> [Work to be completed] Copy out the data below verbatim.

> [Information supplied]
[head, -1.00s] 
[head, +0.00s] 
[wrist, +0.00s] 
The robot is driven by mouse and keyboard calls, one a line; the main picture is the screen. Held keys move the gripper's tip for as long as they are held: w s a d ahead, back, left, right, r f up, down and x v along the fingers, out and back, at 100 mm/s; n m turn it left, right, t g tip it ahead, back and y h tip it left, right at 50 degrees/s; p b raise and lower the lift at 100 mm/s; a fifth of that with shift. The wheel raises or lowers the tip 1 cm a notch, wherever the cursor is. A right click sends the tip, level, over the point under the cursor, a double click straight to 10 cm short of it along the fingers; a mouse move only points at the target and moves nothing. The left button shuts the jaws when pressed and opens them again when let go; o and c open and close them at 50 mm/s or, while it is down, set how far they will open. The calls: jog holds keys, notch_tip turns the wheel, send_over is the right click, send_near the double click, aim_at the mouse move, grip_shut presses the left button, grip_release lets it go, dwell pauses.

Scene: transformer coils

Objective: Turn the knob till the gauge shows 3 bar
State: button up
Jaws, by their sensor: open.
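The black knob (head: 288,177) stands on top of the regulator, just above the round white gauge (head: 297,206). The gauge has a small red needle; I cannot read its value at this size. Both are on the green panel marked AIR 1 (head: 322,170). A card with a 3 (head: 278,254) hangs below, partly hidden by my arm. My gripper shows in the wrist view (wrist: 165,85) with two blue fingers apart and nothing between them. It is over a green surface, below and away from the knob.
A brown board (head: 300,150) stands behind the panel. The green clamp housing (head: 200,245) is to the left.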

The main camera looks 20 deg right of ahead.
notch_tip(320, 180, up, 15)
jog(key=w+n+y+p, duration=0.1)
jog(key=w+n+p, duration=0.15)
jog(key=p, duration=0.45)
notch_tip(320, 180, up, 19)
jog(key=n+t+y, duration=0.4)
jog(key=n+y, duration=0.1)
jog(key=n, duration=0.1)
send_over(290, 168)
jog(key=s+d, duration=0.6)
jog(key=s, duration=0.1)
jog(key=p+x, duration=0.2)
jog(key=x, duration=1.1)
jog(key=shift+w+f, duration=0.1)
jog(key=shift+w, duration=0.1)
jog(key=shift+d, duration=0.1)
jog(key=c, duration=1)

> [Answer for this exercise]
[head, -1.00s] 
[head, +0.00s] 
[wrist, +0.00s] 
The robot is driven by mouse and keyboard calls, one a line; the main picture is the screen. Held keys move the gripper's tip for as long as they are held: w s a d ahead, back, left, right, r f up, down and x v along the fingers, out and back, at 100 mm/s; n m turn it left, right, t g tip it ahead, back and y h tip it left, right at 50 degrees/s; p b raise and lower the lift at 100 mm/s; a fifth of that with shift. The wheel raises or lowers the tip 1 cm a notch, wherever the cursor is. A right click sends the tip, level, over the point under the cursor, a double click straight to 10 cm short of it along the fingers; a mouse move only points at the target and moves nothing. The left button shuts the jaws when pressed and opens them again when let go; o and c open and close them at 50 mm/s or, while it is down, set how far they will open. The calls: jog holds keys, notch_tip turns the wheel, send_over is the right click, send_near the double click, aim_at the mouse move, grip_shut presses the left button, grip_release lets it go, dwell pauses.

Scene: transformer coils

Objective: Turn the knob till the gauge shows 3 bar
State: button up
Jaws, by their sensor: open.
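The black knob (head: 288,177) stands on top of the regulator, just above the round white gauge (head: 297,206). The gauge has a small red needle; I cannot read its value at this size. Both are on the green panel marked AIR 1 (head: 322,170). A card with a 3 (head: 278,254) hangs below, partly hidden by my arm. My gripper shows in the wrist view (wrist: 165,85) with two blue fingers apart and nothing between them. It is over a green surface, below and away from the knob.
A brown board (head: 300,150) stands behind the panel. The green clamp housing (head: 200,245) is to the left.

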The main camera looks 20 deg right of ahead.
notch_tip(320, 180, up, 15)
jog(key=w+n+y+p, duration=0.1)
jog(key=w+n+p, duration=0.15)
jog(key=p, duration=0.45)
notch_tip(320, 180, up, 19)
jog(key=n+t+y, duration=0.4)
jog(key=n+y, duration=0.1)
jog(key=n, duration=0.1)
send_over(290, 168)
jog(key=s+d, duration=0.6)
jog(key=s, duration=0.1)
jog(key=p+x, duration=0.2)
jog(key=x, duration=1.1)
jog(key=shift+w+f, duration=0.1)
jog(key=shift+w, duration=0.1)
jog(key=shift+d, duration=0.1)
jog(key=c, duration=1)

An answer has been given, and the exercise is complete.